Des obstacles systémiques
«Est-ce qu’il y a de la xénophobie à l’embauche? Probablement», lance Michel Leblanc. Dans le milieu artistique, des obstacles systémiques nuisent aussi à l’insertion professionnelle des immigrants. «À cause des retards historiques, du colonialisme et du racisme, les artistes autochtones et immigrants doivent franchir des barrières pour se faire connaître», croit Simon Brault.

«Il y a encore certains obstacles, mais l’important, c’est qu’on parle de la diversité pour faire tomber les barrières», affirme quant à elle Anne-Marie Jean. La PDG du CALQ considère d’ailleurs qu’il est primordial de sensibiliser davantage les artistes immigrants aux occasions de financement qui s’offrent à eux.

Appelé à commenter le dossier, le ministère de l’Immigration (MIDI) affirme par courriel que des efforts sont faits sur différents fronts pour faciliter l’intégration des immigrants québécois. Ainsi, des cours de français à temps partiel en milieu de travail sont offerts aux immigrants «afin de leur permettre de trouver un emploi à la hauteur de leurs compétences, de se maintenir et de progresser en emploi», entre autres dans les domaines de l’administration et des soins infirmiers.

Par ailleurs, le MIDI explique qu’il «travaille depuis déjà plusieurs années avec les ordres professionnels pour faciliter la reconnaissance» des acquis et des expériences des immigrants.
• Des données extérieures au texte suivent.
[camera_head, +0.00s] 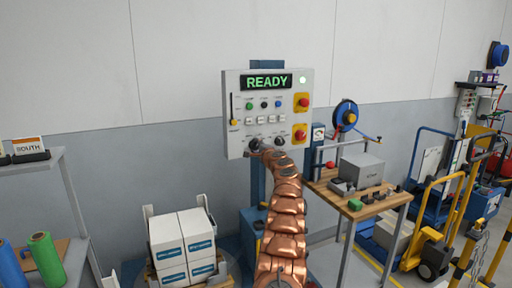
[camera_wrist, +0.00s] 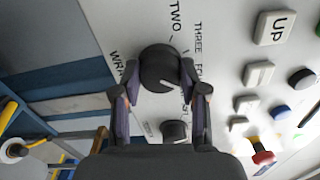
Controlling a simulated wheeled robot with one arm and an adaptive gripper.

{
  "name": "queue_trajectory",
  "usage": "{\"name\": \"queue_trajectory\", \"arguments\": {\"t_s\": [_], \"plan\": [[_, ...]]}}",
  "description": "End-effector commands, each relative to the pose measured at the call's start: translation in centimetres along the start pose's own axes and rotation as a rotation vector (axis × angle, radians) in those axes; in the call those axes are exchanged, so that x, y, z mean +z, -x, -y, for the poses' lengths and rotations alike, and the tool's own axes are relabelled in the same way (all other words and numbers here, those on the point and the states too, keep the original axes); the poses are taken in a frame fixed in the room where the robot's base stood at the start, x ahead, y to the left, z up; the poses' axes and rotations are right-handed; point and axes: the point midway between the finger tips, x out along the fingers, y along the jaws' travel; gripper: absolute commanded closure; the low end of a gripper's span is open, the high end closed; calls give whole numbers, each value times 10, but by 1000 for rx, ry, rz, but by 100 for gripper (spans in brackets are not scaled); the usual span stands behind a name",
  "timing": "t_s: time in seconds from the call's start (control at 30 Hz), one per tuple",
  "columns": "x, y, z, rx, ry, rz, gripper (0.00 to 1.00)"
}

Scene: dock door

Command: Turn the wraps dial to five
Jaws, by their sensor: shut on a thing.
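The wraps dial (camera_wrist: 160,68) is a round black knob on the pale control panel (camera_wrist: 110,25). It has a printed "WRAPS" label beside it, partly hidden by a finger. "TWO" and "THREE" are legible around it; the marks further round are partly covered by a finger. My gripper (camera_wrist: 160,88) is shut on the dial, one finger on each side. A thin pale line shows on the dial's edge, but I cannot tell which number it points to. In the head view, the dial (camera_head: 254,145) is at the panel's lower left, at the end of my copper arm.
A second black knob (camera_wrist: 173,130) sits close beside the dial. Several small buttons are above, and red buttons on yellow plates (camera_head: 301,103) are at the panel's right. The display (camera_head: 266,82) reads "READY". A workbench (camera_head: 355,207) stands right, stacked boxes (camera_head: 182,245) lower left.

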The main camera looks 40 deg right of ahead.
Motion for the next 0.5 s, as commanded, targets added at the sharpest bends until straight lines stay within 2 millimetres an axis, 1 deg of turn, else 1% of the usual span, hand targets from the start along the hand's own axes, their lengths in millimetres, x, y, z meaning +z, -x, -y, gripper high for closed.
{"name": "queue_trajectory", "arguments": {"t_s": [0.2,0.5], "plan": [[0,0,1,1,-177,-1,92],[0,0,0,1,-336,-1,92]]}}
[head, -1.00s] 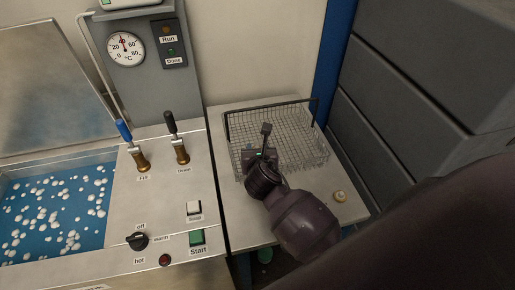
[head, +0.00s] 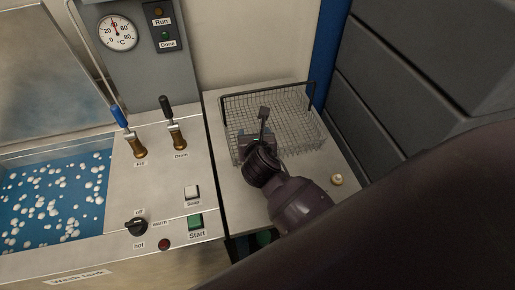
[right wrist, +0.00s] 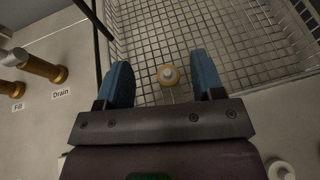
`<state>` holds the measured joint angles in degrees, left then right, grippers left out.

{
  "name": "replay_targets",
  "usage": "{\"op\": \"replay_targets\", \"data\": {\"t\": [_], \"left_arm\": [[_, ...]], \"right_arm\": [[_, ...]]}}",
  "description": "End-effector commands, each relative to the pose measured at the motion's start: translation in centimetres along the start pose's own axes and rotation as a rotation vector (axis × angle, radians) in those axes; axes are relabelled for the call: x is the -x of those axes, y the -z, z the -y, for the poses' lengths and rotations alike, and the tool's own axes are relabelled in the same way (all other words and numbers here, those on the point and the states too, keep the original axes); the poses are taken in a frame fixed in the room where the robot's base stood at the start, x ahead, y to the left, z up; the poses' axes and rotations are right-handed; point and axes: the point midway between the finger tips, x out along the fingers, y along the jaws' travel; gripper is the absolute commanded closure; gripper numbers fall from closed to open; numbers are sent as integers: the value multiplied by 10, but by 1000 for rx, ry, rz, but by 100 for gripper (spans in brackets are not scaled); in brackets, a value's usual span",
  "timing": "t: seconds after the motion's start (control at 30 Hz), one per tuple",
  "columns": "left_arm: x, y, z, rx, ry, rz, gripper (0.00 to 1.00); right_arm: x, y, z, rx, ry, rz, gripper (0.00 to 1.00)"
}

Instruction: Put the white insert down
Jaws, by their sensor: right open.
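My right gripper (right wrist: 164,78) is open, its two blue fingers apart over the wire basket (right wrist: 228,42). A small round piece with a brass-coloured rim and white middle, seemingly the white insert (right wrist: 169,75), shows between the fingers against the mesh. It looks clear of both fingers; whether it rests on the mesh I cannot tell. In the head view the right gripper (head: 256,140) is at the near left part of the basket (head: 300,123), its wrist hiding the fingertips and the insert. My left gripper is not in view.
A similar brass-and-white piece (head: 337,180) sits on the counter (head: 233,205) right of my arm. Left is a bath (head: 50,200) of blue liquid with white balls, beside Fill (head: 138,146) and Drain (head: 176,135) levers. Grey drawers (head: 415,90) stand at right.

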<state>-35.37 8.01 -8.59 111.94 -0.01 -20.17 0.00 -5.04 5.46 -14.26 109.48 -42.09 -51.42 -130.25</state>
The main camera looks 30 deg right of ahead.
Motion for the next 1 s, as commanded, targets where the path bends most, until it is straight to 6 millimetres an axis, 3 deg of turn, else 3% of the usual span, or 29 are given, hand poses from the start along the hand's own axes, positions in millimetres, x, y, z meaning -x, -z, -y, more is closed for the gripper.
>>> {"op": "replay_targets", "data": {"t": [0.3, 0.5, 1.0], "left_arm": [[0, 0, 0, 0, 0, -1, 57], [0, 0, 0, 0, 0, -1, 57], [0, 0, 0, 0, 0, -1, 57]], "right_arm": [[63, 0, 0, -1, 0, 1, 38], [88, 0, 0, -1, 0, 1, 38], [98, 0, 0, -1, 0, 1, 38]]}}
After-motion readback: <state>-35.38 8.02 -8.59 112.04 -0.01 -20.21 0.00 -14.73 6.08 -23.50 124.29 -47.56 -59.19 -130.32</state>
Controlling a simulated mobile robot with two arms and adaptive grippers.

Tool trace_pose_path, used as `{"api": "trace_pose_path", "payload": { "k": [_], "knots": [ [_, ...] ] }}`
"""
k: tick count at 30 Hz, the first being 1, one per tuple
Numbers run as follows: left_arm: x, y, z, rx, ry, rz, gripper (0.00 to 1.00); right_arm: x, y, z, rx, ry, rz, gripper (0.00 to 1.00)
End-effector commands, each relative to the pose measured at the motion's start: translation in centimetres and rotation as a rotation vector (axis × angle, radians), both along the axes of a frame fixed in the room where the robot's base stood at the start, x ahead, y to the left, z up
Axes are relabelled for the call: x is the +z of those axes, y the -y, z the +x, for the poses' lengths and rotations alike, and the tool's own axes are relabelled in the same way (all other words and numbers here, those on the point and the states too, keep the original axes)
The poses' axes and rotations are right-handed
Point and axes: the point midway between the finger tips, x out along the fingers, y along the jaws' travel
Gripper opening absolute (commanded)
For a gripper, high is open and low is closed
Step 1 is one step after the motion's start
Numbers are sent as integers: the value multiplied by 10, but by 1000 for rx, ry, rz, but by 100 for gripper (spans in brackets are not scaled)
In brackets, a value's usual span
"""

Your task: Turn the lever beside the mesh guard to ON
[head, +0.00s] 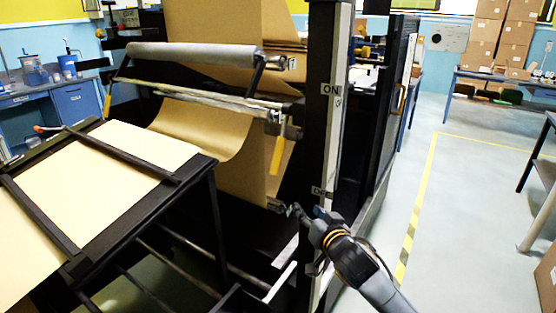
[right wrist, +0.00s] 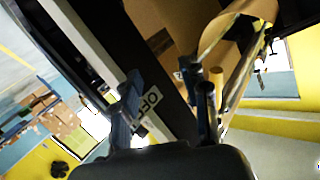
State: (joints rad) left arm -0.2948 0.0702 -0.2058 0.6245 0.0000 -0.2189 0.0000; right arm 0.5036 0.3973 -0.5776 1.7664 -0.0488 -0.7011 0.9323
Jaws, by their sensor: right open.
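A dark post with a pale front face carries an ON label (head: 331,90) high up and an OFF label (head: 322,192) low down. My right gripper (head: 305,211) is at the post, just below the OFF label. In the right wrist view its two fingers (right wrist: 165,108) are apart, with the OFF label (right wrist: 152,98) showing between and behind them. A short brown cylinder (right wrist: 215,77) shows near the right-hand finger; I cannot tell whether it is the lever's grip or whether it touches. A dark panel (head: 391,95), possibly the mesh guard, stands right of the post. My left gripper is out of view.
A kraft paper machine with a grey roller (head: 195,54) and a hanging yellow handle (head: 277,156) stands left of the post. A black-framed paper table (head: 205,165) is at the left. The floor (head: 460,190) to the right is clear, marked with yellow tape.

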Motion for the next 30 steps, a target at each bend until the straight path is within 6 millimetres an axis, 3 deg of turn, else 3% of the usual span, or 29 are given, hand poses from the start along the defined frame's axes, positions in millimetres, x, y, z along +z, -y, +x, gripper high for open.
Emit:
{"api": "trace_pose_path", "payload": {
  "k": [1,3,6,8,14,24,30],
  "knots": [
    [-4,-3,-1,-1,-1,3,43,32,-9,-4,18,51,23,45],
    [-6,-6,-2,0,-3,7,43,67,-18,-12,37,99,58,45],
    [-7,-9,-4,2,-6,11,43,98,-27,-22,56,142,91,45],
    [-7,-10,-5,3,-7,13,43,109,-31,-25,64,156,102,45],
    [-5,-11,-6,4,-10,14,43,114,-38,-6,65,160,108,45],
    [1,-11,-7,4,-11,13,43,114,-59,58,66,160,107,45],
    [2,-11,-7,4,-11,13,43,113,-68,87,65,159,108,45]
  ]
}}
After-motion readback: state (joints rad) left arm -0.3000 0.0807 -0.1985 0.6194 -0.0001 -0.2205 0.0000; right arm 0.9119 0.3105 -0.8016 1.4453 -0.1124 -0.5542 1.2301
Le ministère est également «en train de revoir complètement le Programme des immigrants entrepreneurs» afin d’assurer un meilleur accompagnement des immigrants qui se lancent en affaires.

À Montréal

La Ville de Montréal a reçu l’an dernier 1,9M$ de la part du gouvernement du Québec afin de faciliter l’intégration des immigrants sur son territoire. «Le soutien de Québec et de la Ville, soit au total 5,7M$, a permis de financer 29 projets visant à améliorer le vivre-ensemble et à lutter contre le racisme et la discrimination», a fait savoir la Ville par courriel.